Dataset extract:
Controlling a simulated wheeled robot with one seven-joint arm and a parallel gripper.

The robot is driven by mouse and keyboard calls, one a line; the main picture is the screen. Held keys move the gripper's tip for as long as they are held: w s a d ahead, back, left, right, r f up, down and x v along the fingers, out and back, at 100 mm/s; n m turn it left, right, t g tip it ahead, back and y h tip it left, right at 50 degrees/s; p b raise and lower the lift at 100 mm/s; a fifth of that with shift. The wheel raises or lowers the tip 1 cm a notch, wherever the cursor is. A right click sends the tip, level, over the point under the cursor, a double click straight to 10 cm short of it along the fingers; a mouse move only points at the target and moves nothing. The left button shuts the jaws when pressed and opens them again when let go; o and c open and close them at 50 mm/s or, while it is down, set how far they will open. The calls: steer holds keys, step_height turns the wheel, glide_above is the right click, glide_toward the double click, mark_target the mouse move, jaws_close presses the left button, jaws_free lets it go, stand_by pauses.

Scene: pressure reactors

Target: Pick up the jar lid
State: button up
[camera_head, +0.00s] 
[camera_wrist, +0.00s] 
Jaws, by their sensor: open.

Task brief: Give only the number of lines in the data that hold the string "open".

Output below: 2